Trascritto il titolo di proprietà, le Successive trascrizioni o iscrizioni
produrranno effetto secondo il loro ordine rispettivo, nel rispetto dei
principi di cui all’art. 2644 c.c.
Ed allora, data la differenza sostanziale tra gli effetti della
pubblicità della sentenza di usucapione e gli effetti della pubblicità degli
accordi conciliativi, è di tutta evidenza che il verbale di conciliazione in
esame, anche se venisse trascritto, non sarebbe in ogni caso opponibile né al
creditore pignorante né al creditore ipotecario.
Non essendovi pertanto spazio per l’invocata riforma della sentenza
impugnata, l’appello deve essere rigettato.

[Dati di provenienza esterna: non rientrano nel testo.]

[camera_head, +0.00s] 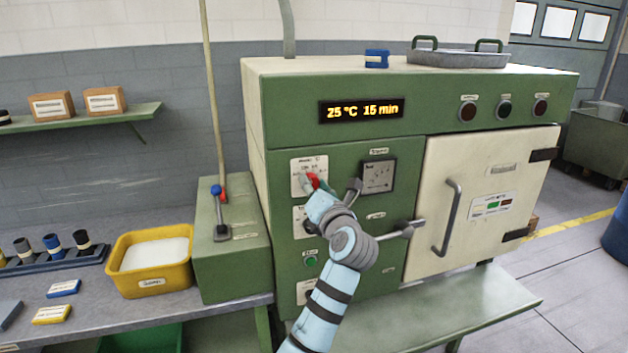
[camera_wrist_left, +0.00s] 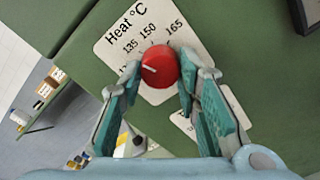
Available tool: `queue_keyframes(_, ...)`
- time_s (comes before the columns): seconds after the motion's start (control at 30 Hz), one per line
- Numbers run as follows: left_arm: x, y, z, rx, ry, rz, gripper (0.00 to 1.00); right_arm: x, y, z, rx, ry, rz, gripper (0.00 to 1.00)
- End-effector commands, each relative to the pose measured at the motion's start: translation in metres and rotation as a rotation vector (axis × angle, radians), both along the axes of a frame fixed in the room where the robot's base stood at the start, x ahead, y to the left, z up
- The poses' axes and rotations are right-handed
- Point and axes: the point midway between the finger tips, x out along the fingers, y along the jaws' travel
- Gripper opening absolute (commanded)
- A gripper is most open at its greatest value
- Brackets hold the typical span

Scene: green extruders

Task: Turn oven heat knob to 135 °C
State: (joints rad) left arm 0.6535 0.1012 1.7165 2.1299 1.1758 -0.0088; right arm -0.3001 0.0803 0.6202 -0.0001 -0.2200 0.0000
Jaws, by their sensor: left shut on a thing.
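The oven's red heat knob (camera_wrist_left: 159,66) sits on a white plate marked "Heat °C" (camera_wrist_left: 125,25). Its white mark points left in the left wrist view, a little below the printed 135; 150 and 165 stand further round. My left gripper (camera_wrist_left: 158,84) is shut on the knob, with a teal finger on either side of it. In the head view the knob (camera_head: 313,181) is a small red patch, partly hidden by my left gripper (camera_head: 317,186). The oven display (camera_head: 361,110) reads 25 °C 15 min. My right gripper does not show.
A dark square gauge (camera_head: 378,177) is right of the heat plate. The cream oven door (camera_head: 487,200) with its grey handle is further right. A green box with a lever (camera_head: 221,230) stands left of the oven, beside a yellow tub (camera_head: 127,277) on the bench.

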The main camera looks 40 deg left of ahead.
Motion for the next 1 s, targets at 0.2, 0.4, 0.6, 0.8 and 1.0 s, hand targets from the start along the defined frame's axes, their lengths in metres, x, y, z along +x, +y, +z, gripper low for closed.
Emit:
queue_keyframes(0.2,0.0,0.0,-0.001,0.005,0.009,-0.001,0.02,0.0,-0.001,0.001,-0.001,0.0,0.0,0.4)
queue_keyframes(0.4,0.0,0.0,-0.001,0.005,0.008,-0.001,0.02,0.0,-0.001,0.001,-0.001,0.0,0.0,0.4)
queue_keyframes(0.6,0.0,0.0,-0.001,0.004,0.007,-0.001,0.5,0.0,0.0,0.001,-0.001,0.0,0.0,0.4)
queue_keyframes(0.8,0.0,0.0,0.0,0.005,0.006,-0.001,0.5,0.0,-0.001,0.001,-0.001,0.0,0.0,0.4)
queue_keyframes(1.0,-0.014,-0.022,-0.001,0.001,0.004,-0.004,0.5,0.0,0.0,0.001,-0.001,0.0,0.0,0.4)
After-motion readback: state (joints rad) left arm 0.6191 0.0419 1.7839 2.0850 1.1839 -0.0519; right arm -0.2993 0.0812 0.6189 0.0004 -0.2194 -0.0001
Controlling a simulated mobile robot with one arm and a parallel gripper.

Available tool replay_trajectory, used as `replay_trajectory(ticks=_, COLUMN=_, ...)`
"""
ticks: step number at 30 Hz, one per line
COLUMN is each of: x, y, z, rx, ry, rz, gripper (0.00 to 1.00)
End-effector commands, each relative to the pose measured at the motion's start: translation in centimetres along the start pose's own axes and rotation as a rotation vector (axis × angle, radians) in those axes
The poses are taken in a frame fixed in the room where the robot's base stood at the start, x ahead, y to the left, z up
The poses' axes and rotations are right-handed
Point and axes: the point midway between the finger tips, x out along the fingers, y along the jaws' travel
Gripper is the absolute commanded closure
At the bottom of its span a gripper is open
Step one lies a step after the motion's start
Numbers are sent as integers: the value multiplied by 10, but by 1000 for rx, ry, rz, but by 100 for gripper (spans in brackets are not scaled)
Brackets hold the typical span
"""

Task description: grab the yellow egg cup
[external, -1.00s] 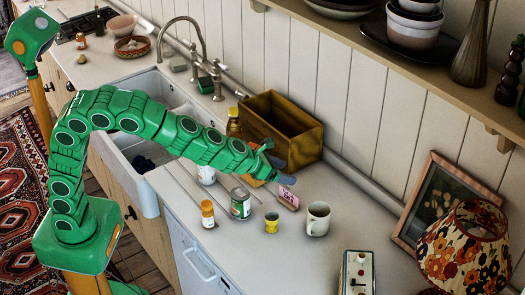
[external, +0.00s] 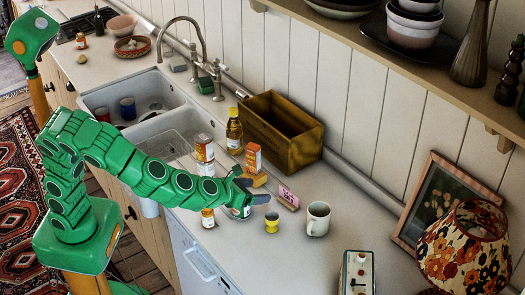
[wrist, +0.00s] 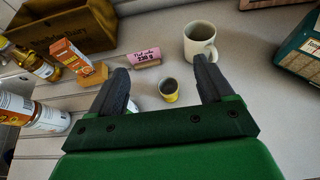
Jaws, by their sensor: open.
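The small yellow egg cup (external: 271,222) stands upright on the pale counter, left of a white mug (external: 318,218). Its inside looks dark in the wrist view (wrist: 168,89), where it shows between and beyond my fingers. My gripper (external: 257,190) is open and empty, above the counter and a little up and left of the egg cup in the external view. In the wrist view my gripper (wrist: 163,82) has its two dark fingers spread wide, with the mug just past the right fingertip. Nothing hides the egg cup.
A pink label block (external: 288,197) stands behind the egg cup. A wooden crate (external: 283,130) is against the wall. Counter in front of the egg cup is clear.

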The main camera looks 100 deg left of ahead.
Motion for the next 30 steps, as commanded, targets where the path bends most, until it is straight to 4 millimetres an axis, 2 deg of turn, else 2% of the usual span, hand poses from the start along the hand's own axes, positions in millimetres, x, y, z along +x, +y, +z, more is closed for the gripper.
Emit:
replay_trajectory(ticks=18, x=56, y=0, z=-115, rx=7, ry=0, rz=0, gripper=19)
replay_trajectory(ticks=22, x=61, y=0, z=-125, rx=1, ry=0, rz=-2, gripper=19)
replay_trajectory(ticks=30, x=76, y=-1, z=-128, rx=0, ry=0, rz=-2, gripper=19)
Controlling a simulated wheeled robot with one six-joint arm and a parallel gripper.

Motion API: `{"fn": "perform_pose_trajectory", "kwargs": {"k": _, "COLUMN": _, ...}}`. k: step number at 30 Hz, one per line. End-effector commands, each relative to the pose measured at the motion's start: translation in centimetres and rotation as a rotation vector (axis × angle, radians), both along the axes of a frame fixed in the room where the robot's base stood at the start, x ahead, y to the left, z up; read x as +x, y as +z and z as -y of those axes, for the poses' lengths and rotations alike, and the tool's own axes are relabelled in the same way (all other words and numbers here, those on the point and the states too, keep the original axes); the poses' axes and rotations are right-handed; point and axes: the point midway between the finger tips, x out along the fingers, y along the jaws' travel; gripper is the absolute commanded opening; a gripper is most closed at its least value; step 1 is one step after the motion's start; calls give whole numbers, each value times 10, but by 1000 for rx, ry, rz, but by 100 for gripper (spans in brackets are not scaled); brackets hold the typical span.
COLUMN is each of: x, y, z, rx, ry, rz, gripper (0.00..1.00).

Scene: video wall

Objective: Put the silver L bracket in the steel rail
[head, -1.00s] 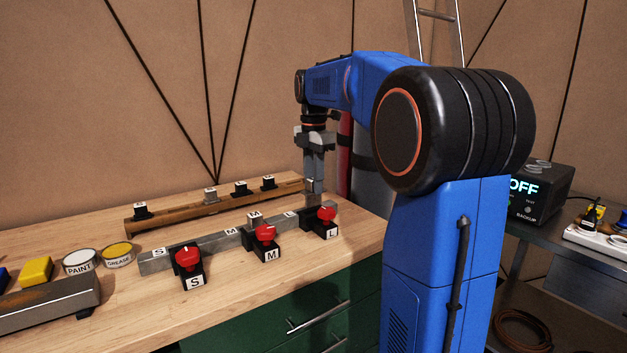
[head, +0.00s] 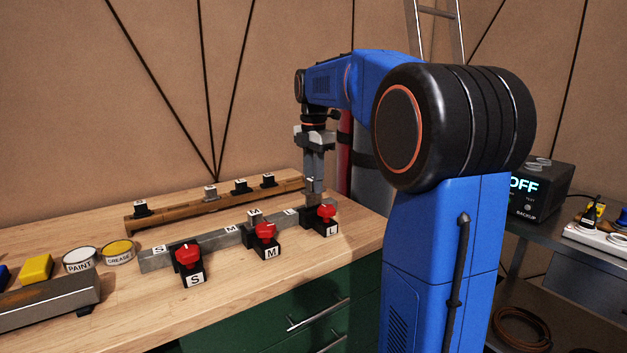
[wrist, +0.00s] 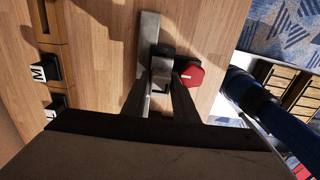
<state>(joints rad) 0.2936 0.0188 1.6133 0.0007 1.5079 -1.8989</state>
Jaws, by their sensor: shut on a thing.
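My gripper (head: 314,183) points straight down over the right end of the steel rail (head: 187,252). It is shut on the silver L bracket (head: 313,197), which also shows between the fingers in the wrist view (wrist: 161,70). The bracket is upright, at the rail near the red L clamp knob (head: 326,211). The fingers partly hide it, and I cannot tell whether it is fully seated. The rail runs away from it in the wrist view (wrist: 148,32). A silver M bracket (head: 254,219) stands at the rail's middle.
Red knobs M (head: 265,233) and S (head: 188,256) stand along the rail's front. A brown rail (head: 180,216) behind carries several black and silver brackets. Paint (head: 79,261) and grease (head: 118,251) tins stand at left.

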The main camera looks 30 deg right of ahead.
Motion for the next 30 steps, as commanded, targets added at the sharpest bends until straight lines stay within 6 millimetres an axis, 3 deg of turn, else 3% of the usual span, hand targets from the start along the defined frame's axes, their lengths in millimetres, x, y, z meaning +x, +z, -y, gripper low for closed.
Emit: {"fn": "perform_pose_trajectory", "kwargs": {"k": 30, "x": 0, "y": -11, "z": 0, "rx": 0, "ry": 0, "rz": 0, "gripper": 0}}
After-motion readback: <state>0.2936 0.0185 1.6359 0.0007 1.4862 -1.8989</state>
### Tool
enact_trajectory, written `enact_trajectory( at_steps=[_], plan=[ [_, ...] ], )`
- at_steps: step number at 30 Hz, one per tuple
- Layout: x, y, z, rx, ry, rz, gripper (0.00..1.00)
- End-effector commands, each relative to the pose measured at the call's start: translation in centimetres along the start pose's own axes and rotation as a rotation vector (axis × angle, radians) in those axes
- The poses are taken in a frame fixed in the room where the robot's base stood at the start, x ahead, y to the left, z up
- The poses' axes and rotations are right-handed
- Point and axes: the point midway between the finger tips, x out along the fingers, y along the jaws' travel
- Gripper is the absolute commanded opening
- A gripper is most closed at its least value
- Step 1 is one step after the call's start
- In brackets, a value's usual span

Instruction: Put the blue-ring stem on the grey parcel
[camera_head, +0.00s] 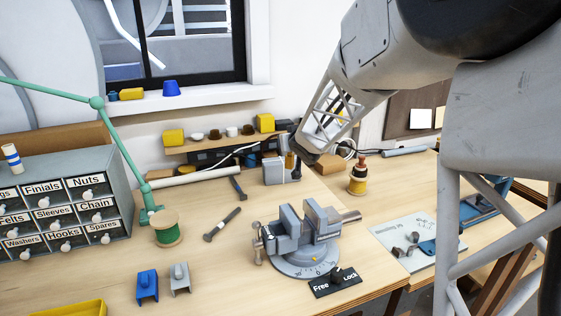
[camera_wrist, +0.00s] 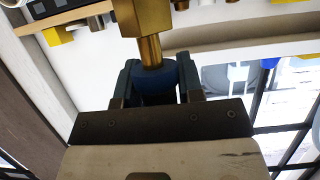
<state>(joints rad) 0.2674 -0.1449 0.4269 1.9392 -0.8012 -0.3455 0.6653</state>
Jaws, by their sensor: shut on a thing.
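My gripper (camera_wrist: 156,78) is shut on a brass stem, the blue-ring stem (camera_wrist: 151,50). Its dark blue ring (camera_wrist: 155,84) sits between the two fingers in the wrist view. In the head view my gripper (camera_head: 293,148) is at the back of the bench, and a bit of the brass stem (camera_head: 290,160) shows at its end. A small grey box (camera_head: 274,173), which may be the grey parcel, stands just below it. I cannot tell whether the stem touches the box.
A vise (camera_head: 303,240) stands mid-bench, with a Free/Lock plate (camera_head: 335,282) in front. A yellow-and-red stacked piece (camera_head: 358,178) is right of my gripper. A drawer cabinet (camera_head: 127,180), green lamp arm (camera_head: 123,150) and spool (camera_head: 166,228) are at left. A shelf (camera_head: 215,143) runs behind.

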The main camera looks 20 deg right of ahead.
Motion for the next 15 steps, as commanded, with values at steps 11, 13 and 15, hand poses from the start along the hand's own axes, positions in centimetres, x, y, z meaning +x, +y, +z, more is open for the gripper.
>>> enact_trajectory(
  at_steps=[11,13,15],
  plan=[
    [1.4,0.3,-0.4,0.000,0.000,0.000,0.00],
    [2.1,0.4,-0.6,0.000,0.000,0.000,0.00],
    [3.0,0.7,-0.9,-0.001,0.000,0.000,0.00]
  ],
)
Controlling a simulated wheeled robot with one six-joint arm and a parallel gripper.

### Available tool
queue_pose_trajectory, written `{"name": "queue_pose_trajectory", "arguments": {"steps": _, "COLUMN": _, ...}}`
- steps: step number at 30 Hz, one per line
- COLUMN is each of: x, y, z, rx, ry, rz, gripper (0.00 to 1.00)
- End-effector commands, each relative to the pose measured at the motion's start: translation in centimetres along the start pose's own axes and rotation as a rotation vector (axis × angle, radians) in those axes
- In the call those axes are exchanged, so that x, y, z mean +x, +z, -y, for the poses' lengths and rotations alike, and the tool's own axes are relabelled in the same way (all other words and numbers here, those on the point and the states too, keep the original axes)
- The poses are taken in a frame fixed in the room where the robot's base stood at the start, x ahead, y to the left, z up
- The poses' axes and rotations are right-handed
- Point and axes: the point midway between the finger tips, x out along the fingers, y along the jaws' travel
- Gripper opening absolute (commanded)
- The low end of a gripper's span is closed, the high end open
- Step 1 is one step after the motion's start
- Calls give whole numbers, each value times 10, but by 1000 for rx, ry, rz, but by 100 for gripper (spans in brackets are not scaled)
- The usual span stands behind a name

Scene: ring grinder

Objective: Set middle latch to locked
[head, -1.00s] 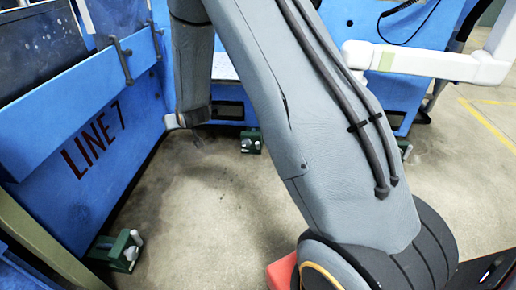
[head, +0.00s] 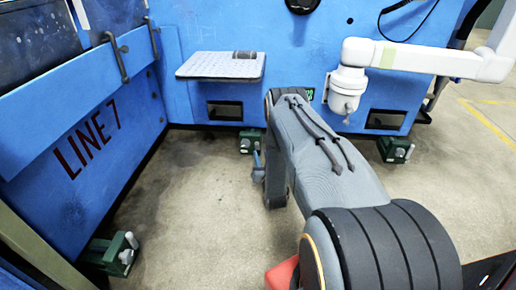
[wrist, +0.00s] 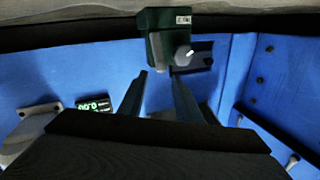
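The middle latch (head: 250,141) is a small green block with a pale grey knob, low on the floor at the foot of the blue rear machine wall. In the wrist view, which looks upside down, the green latch (wrist: 157,20) is at top centre with its grey knob to the right. My gripper (wrist: 158,78) is open and empty, its two dark fingers apart and pointing toward the latch, with no visible contact. In the head view my gripper (head: 257,165) is low, just in front of the latch, and mostly hidden behind my arm. I cannot tell the latch's setting.
Other green latches stand at the left (head: 118,253) and right (head: 396,149). A grey shelf (head: 215,66) juts from the rear wall. A white robot arm (head: 430,60) hangs at the right. The blue "LINE 7" panel (head: 80,150) bounds the left. The floor between is clear.

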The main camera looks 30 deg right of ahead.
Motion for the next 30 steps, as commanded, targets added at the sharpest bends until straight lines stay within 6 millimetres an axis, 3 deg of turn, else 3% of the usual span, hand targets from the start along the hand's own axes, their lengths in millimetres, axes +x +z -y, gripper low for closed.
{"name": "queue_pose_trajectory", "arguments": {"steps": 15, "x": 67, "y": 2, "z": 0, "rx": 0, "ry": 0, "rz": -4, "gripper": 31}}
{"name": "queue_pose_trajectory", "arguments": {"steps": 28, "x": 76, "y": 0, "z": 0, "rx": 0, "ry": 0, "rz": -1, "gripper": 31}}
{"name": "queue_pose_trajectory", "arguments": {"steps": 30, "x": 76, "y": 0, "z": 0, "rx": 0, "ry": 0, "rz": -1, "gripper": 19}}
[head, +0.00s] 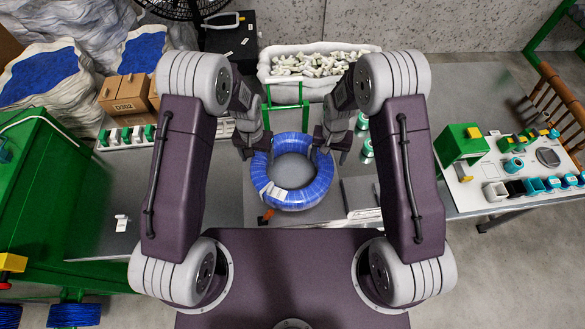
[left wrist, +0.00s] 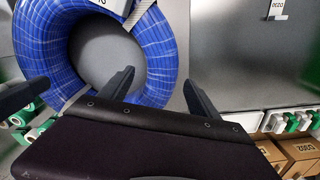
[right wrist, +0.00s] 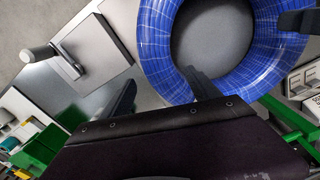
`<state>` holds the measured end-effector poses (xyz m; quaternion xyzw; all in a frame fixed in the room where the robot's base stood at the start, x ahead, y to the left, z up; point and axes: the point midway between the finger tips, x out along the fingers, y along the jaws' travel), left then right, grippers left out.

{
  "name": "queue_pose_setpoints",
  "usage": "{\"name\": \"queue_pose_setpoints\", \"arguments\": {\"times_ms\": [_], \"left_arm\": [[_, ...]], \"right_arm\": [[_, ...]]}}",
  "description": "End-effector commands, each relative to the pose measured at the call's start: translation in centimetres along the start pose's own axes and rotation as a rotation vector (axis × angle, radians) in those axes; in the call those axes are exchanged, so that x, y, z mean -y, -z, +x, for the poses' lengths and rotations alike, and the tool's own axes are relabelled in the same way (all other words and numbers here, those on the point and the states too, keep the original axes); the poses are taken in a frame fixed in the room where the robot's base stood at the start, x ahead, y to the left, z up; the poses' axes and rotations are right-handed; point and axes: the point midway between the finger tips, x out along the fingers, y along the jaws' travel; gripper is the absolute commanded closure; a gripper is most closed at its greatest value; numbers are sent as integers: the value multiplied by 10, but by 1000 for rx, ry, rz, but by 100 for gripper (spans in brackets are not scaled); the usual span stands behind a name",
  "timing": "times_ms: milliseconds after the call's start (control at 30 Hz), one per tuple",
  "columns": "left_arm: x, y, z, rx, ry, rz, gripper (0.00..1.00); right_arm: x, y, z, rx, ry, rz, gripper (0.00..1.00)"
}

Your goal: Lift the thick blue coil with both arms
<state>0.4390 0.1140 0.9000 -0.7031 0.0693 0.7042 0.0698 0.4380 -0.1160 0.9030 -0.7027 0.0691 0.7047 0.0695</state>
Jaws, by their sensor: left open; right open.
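The thick blue coil (head: 290,201) lies flat on the grey table in front of me, with a pale band or label (head: 271,190) on its lower left. My left gripper (head: 257,146) is open at the coil's left side. In the left wrist view the coil's ring (left wrist: 165,60) passes between its fingers, one over the hole and one outside. My right gripper (head: 326,149) is open at the right side. In the right wrist view the ring (right wrist: 158,50) likewise lies between its fingers. Whether the fingers touch the coil, I cannot tell.
A white bin of pale fittings (head: 317,64) stands behind the coil. Green-and-white spools (head: 367,150) stand to its right, and a grey plate (head: 358,192) lies beside it. Cardboard boxes (head: 126,92) are at left. A white board with parts (head: 470,192) is at right.

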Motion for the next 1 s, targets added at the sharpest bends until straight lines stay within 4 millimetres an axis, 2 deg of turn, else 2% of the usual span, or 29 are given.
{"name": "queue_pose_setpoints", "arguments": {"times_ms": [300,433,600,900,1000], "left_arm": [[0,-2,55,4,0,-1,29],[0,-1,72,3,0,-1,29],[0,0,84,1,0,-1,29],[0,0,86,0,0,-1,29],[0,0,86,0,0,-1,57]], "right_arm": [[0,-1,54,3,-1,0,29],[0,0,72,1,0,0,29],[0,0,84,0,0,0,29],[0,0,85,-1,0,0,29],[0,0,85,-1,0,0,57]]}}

Dato l’esito dell’impugnazione, deve condannarsi l’appellante al
pagamento delle spese del grado, che si liquidano in favore di ciascuna delle
controparti costituite come da dispositivo, in applicazione dei parametri
previsti dal D.M. n. 55/2014 (e non anche delle spese del giudizio davanti al
Tribunale, che sono state per intero compensate, attesa la mancata proposizione
di appello incidentale sul punto).
Deve infine darsi atto, ex art. 13 comma 1-quater d.P.R. 30 maggio 2002,
n. 115, che sussistono i presupposti per il versamento da parte dell’appellante
di un ulteriore importo a titolo di contributo unificato, pari a quello dovuto
per l'impugnazione.
PQM
La Corte di appello di Reggio Calabria, definitivamente pronunciando
sull’appello proposto, avverso la sentenza omissis,
così provvede: rigetta l’appello; condanna l’appellante a rifondere a ciascuna
delle controparti costituite le spese del grado, che liquida in €1.960,00 per
la fase di studio, €1.350,00 per la fase introduttiva ed €1.652,50 per la fase
decisoria, oltre rimborso forfetario CPA ed IVA come per legge; ex art. 13
comma 1-quater d.P.R. 30 maggio 2002, n. 115, dà atto che sussistono i
presupposti per il versamento da parte dell’appellante di un ulteriore importo
a titolo di contributo unificato, pari a quello dovuto per l'impugnazione.